Instructions for the task:
Provide again, from the entries below, every line from the one containing "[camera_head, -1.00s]" through the one containing "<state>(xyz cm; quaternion", exactly as written, and no other line.

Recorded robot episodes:
*-*-*

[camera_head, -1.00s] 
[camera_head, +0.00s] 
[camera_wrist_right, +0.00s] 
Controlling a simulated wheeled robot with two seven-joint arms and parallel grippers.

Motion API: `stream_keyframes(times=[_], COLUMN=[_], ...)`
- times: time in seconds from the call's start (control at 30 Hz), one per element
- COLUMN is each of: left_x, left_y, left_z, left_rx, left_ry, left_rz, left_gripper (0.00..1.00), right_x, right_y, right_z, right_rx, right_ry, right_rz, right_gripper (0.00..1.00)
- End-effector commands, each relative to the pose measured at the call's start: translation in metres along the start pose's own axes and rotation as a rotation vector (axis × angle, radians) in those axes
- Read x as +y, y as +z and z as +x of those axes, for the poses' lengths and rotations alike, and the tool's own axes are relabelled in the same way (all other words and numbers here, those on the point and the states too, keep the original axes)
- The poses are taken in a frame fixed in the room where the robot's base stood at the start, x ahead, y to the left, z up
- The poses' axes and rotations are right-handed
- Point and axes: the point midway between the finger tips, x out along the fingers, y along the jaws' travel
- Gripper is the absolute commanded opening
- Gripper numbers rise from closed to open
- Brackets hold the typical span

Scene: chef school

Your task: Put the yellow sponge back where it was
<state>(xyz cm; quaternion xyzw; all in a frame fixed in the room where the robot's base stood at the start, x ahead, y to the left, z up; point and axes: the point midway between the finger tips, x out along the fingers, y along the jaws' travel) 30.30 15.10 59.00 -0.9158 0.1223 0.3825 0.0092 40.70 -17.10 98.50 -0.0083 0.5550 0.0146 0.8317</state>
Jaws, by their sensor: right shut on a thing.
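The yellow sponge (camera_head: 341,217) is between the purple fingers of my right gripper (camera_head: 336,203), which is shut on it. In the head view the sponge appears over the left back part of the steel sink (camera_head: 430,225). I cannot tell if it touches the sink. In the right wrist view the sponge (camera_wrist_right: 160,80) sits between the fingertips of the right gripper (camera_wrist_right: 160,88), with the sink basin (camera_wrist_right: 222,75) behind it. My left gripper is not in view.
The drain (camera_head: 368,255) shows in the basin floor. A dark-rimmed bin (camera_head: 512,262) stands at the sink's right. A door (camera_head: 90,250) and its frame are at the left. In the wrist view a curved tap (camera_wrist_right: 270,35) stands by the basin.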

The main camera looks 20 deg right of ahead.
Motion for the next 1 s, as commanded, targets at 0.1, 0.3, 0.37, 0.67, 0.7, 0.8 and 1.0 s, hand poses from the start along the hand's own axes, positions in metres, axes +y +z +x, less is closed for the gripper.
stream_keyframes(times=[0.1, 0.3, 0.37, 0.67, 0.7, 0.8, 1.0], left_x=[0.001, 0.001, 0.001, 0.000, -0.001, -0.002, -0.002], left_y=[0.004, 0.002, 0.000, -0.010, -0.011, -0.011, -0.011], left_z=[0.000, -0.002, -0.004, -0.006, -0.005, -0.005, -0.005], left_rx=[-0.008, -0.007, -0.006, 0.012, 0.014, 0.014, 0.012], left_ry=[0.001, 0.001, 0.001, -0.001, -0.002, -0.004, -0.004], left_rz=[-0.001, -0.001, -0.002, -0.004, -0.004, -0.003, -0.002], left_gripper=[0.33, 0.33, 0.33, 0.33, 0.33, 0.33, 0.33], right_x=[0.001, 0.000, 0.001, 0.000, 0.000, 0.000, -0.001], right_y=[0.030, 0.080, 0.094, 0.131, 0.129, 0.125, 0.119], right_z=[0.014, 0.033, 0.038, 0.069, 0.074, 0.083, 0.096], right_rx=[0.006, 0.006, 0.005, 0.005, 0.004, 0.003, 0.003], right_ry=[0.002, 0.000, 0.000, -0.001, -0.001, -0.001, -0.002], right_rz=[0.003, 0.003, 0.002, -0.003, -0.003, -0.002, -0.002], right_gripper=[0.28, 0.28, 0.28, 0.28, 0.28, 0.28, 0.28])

*-*-*

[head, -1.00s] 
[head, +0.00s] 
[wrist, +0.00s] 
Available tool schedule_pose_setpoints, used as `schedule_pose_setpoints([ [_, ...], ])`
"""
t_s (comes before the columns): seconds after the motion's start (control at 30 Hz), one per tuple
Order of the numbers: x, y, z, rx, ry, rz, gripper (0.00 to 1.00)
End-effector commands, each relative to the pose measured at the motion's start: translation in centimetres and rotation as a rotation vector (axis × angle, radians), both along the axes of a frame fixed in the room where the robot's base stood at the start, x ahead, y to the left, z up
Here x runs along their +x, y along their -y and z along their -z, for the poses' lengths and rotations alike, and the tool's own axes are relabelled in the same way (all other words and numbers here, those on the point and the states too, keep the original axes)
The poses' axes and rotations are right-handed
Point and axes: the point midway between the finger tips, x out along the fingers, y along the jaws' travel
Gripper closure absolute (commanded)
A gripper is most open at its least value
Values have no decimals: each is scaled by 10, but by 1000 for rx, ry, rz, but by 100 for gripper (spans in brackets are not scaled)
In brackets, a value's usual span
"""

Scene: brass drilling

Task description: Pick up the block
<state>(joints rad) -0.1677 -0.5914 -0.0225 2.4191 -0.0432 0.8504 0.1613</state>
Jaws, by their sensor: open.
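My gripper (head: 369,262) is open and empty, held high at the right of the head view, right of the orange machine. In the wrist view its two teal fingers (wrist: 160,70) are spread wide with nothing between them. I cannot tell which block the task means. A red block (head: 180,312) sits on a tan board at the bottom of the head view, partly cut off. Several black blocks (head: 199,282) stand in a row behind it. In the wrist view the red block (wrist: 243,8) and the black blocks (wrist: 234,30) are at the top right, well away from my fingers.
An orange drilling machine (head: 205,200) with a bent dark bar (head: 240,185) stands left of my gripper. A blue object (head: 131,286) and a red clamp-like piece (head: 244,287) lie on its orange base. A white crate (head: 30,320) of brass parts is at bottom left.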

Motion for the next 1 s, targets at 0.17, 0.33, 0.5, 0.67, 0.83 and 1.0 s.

*-*-*

Response:
[camera_head, -1.00s] 
[camera_head, +0.00s] 
[camera_wrist_right, +0.00s] 
Controlling a simulated wheeled robot with two seven-joint arms and parallel grippers.

Motion API: `stream_keyframes(times=[_], COLUMN=[_], ...)`
- times: time in seconds from the call's start (control at 30 Hz), one per element
- COLUMN is each of: left_x, left_y, left_z, left_rx, left_ry, left_rz, left_gripper (0.00..1.00), right_x, right_y, right_z, right_rx, right_ry, right_rz, right_gripper (0.00..1.00)
- End-effector commands, each relative to the pose measured at the call's start: translation in metres along the start pose's own axes and rotation as a rotation vector (axis × angle, radians) in those axes
- Read x as +y, y as +z and z as +x of those axes, for the poses' lengths and rotations alike, and the tool's own axes are relabelled in the same way (all other words and numbers here, those on the point and the states too, keep the original axes)
- The poses are taken in a frame fixed in the room where the robot's base stood at the start, x ahead, y to the left, z up
- The poses' axes and rotations are right-handed
- Point and axes: the point midway between the finger tips, x out along the fingers, y along the jaws' travel
- Gripper is the absolute commanded opening
- Gripper numbers rise from closed to open
- Brackets hold the typical span

Scene: chef school

Your task: Put the yellow sponge back where it was
<state>(xyz cm; quaternion xyzw; all in a frame fixed in the room where the robot's base stood at the start, x ahead, y to the left, z up; point and axes: the point midway between the finger tips, x out along the fingers, y along the jaws' travel) 30.30 15.10 59.00 -0.9158 0.1223 0.3825 0.0092 40.70 -17.10 98.50 -0.0083 0.5550 0.0146 0.8317</state>

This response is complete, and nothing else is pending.